- Records shown:
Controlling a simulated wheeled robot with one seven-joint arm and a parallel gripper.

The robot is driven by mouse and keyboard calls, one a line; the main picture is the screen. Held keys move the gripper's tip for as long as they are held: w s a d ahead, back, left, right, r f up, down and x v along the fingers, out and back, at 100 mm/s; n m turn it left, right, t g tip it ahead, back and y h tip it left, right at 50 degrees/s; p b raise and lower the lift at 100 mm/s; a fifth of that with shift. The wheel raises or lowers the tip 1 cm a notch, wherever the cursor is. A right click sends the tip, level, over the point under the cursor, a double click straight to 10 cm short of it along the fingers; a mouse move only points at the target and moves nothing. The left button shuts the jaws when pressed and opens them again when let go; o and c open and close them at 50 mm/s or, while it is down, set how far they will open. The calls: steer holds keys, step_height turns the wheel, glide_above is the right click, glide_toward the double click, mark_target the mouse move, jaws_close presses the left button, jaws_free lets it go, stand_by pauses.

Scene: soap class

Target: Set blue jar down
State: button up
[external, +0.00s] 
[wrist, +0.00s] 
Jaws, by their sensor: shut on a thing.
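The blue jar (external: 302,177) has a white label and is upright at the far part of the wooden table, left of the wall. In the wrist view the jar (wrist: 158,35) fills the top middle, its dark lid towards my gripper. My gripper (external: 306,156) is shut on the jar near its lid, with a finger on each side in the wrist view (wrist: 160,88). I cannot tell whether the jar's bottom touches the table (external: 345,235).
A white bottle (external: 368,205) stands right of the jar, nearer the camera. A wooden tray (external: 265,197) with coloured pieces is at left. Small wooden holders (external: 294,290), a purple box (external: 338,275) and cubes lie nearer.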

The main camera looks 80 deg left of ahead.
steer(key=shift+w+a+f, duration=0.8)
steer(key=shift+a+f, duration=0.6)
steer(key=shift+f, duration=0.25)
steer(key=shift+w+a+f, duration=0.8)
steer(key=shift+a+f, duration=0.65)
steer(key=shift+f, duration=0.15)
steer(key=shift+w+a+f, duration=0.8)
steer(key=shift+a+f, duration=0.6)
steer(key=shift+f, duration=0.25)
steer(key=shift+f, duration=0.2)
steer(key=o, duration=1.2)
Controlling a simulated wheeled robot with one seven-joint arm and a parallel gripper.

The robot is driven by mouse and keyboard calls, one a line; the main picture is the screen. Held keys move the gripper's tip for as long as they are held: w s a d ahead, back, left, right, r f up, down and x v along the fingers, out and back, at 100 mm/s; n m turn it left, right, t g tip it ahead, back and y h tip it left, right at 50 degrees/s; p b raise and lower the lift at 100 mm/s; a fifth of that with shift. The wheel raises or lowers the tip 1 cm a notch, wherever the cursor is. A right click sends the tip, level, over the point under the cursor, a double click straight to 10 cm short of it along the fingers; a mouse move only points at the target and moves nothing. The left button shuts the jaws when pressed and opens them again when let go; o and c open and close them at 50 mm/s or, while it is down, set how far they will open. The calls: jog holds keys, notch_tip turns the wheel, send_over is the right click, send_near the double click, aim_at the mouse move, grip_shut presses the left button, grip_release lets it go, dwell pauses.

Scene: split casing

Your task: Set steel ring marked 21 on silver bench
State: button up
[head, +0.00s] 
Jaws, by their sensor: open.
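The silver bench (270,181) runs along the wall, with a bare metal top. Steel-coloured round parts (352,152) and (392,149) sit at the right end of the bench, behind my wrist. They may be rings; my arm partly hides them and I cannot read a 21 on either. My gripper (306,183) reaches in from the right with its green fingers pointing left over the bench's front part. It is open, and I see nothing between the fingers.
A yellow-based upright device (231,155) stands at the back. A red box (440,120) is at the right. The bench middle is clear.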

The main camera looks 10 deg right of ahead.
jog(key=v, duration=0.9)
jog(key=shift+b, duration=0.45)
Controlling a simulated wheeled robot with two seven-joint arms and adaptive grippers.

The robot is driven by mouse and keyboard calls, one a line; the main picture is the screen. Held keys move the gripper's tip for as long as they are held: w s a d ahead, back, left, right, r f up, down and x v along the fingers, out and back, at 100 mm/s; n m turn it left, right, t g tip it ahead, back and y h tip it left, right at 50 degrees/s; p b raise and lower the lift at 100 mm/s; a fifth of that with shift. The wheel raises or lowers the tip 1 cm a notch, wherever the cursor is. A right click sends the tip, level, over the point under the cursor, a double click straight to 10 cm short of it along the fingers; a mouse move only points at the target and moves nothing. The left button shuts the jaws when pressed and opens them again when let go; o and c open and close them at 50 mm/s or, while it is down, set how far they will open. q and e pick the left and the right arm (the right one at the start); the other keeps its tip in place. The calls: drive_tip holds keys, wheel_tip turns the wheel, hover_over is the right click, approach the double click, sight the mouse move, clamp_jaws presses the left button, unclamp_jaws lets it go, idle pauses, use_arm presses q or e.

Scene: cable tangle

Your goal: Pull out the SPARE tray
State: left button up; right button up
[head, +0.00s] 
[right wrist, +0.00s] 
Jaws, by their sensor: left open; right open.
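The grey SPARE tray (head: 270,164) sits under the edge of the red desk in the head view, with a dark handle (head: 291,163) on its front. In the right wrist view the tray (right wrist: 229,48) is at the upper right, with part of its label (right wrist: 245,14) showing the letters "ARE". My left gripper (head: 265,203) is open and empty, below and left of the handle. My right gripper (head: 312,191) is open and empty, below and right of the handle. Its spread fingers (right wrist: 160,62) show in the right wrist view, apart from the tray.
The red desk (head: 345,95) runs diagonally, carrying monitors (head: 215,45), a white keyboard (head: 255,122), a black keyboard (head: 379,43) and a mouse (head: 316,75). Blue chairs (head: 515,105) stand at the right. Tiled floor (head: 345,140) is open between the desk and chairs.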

---

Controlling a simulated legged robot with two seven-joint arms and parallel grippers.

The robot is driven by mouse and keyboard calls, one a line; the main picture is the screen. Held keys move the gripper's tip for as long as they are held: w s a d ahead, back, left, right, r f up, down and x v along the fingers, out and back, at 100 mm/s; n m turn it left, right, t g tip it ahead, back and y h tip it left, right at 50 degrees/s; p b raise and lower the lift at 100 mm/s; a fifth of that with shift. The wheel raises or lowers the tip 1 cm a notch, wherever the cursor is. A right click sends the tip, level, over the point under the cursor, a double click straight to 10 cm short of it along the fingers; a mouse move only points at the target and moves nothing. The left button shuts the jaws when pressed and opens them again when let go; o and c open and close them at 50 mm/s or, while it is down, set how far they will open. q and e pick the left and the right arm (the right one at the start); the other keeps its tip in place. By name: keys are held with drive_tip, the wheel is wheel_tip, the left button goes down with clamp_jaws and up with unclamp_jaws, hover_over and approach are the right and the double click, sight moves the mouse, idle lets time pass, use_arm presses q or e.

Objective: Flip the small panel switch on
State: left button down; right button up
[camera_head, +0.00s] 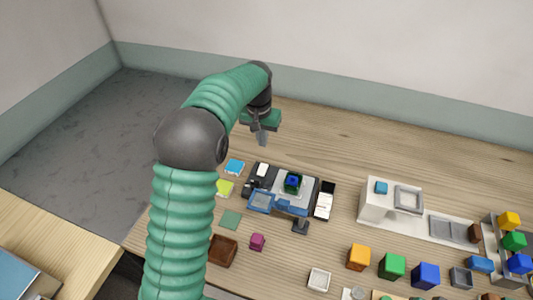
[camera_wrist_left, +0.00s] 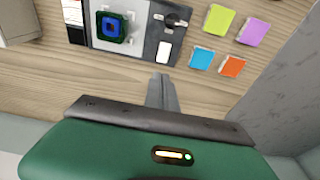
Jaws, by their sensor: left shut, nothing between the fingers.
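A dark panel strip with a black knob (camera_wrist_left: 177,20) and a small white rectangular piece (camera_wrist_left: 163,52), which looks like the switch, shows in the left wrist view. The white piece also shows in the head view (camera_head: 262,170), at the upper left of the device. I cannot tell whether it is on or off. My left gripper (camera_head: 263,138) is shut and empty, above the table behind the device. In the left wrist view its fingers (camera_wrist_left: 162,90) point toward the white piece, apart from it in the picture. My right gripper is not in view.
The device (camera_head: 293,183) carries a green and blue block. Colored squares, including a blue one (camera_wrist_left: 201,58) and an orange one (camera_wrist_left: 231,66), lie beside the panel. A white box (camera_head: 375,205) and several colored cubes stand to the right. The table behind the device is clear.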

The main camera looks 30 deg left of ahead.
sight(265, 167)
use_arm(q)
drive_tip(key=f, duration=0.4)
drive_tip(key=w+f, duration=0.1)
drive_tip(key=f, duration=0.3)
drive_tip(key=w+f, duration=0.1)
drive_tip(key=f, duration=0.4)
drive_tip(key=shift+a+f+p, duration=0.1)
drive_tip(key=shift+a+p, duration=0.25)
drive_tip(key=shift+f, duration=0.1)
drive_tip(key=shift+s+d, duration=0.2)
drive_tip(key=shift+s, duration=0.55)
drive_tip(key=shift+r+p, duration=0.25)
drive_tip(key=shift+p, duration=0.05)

* * *

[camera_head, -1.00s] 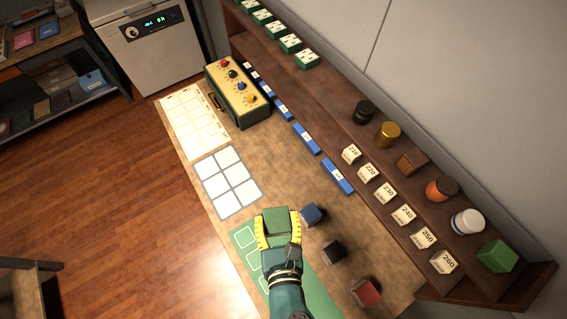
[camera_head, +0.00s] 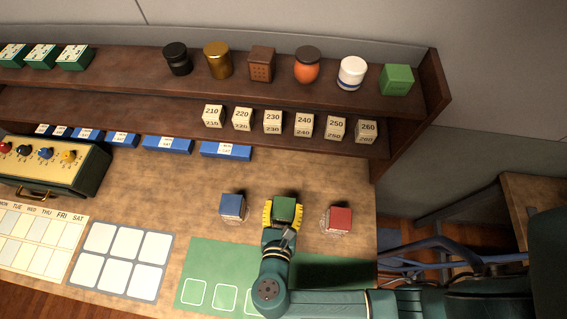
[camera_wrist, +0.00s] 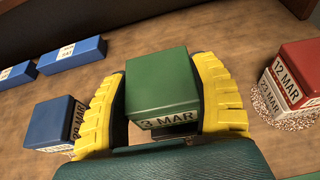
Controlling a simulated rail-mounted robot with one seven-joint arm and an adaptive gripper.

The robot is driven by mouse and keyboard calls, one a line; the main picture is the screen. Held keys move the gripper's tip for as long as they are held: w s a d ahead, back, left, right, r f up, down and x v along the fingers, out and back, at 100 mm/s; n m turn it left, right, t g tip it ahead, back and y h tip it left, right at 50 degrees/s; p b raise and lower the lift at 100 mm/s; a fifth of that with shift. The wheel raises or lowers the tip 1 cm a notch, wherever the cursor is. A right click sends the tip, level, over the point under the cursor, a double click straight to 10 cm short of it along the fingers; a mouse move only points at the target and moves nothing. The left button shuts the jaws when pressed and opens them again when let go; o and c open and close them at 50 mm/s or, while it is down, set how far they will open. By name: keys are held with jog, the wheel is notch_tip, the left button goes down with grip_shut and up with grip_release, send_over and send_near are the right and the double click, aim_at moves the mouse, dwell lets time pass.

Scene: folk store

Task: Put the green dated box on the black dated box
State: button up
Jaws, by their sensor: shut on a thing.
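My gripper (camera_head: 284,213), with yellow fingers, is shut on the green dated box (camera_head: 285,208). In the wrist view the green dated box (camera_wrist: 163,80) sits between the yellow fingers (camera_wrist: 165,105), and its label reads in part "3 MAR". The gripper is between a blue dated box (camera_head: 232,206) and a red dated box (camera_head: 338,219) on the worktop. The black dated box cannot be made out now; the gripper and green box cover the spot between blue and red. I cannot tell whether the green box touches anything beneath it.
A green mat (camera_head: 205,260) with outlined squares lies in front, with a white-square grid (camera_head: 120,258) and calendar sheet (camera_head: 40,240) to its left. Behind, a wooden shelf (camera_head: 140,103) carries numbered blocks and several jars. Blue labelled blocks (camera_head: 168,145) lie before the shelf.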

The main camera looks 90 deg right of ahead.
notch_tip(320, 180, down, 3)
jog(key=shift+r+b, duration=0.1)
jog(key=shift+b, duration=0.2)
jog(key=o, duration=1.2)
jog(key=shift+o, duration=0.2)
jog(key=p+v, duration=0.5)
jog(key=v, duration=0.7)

- Work to be completed:
Make a list of all lines in the data that contain "Scene".

- Response to the task:
Scene: soap class
Scene: split casing
Scene: cable tangle
Scene: folk store

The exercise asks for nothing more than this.